** BEGIN **

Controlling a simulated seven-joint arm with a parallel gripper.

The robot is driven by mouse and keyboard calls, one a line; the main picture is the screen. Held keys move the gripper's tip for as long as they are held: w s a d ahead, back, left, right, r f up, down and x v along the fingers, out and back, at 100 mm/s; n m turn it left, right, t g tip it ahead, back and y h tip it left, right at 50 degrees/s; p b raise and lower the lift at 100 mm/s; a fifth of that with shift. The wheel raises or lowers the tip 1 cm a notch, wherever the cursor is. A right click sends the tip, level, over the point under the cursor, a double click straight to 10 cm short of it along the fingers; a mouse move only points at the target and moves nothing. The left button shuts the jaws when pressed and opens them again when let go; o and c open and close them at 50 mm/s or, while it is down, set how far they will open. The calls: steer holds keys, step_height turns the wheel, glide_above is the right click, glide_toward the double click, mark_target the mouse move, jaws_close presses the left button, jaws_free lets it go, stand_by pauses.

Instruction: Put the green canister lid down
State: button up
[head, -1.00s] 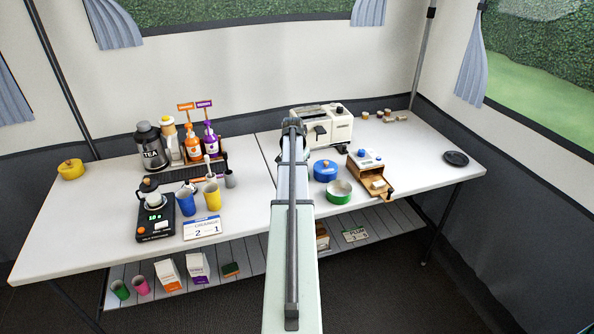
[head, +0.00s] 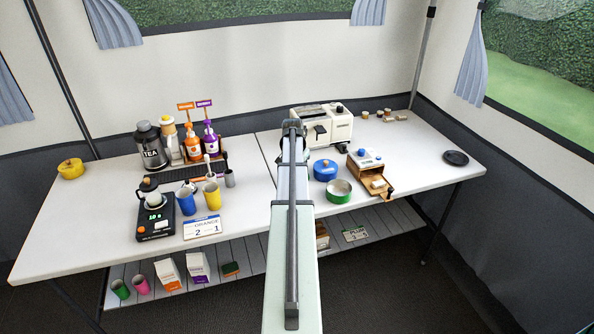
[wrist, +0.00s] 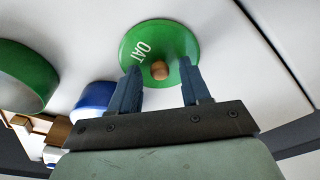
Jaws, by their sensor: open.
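The green lid (wrist: 178,40), marked OAT, shows in the wrist view with its round wooden knob (wrist: 160,71) facing up. It appears to lie flat on the white table; any small gap under it cannot be told. My gripper (wrist: 160,66) is open, with one dark blue finger on each side of the knob and space between. The green canister (head: 338,192) stands uncovered on the table, right of my arm; its side also shows in the wrist view (wrist: 28,77). In the head view my arm hides the lid and my fingertips.
A blue lidded canister (head: 325,171) stands beside the green one, with a wooden grinder box (head: 368,172) to the right. A cream toaster (head: 325,127) is behind. Cups (head: 212,196) and a black scale (head: 155,215) stand to the left. The table's right end is mostly clear.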

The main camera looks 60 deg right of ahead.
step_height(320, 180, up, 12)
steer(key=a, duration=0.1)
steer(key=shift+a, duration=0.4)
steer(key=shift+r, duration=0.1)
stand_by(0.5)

** END **

*Requirements:* Retype the whole listing exactly and leave the pictures out.

*Full answer:*
Controlling a simulated seven-joint arm with a parallel gripper.

The robot is driven by mouse and keyboard calls, one a line; the main picture is the screen. Held keys move the gripper's tip for as long as they are held: w s a d ahead, back, left, right, r f up, down and x v along the fingers, out and back, at 100 mm/s; n m turn it left, right, t g tip it ahead, back and y h tip it left, right at 50 degrees/s; p b raise and lower the lift at 100 mm/s; a fifth of that with shift. The wheel raises or lowers the tip 1 cm a notch, wherever the cursor is. A right click sends the tip, level, over the point under the cursor, a double click straight to 10 cm short of it along the fingers; a mouse move only points at the target and moves nothing. The left button shuts the jaws when pressed and opens them again when let go; o and c open and close them at 50 mm/s or, while it is down, set how far they will open. The calls: steer holds keys, step_height turns the wheel, glide_above is the right click, glide_toward the double click, mark_target the mouse move, jaws_close presses the left button, jaws_free lets it go, stand_by pauses.

Instruction: Put the green canister lid down
State: button up
[head, -1.00s] 
[head, +0.00s] 
[wrist, +0.00s] 
Jaws, by their sensor: open.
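The green lid (wrist: 178,40), marked OAT, shows in the wrist view with its round wooden knob (wrist: 160,71) facing up. It appears to lie flat on the white table; any small gap under it cannot be told. My gripper (wrist: 160,66) is open, with one dark blue finger on each side of the knob and space between. The green canister (head: 338,192) stands uncovered on the table, right of my arm; its side also shows in the wrist view (wrist: 28,77). In the head view my arm hides the lid and my fingertips.
A blue lidded canister (head: 325,171) stands beside the green one, with a wooden grinder box (head: 368,172) to the right. A cream toaster (head: 325,127) is behind. Cups (head: 212,196) and a black scale (head: 155,215) stand to the left. The table's right end is mostly clear.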

The main camera looks 60 deg right of ahead.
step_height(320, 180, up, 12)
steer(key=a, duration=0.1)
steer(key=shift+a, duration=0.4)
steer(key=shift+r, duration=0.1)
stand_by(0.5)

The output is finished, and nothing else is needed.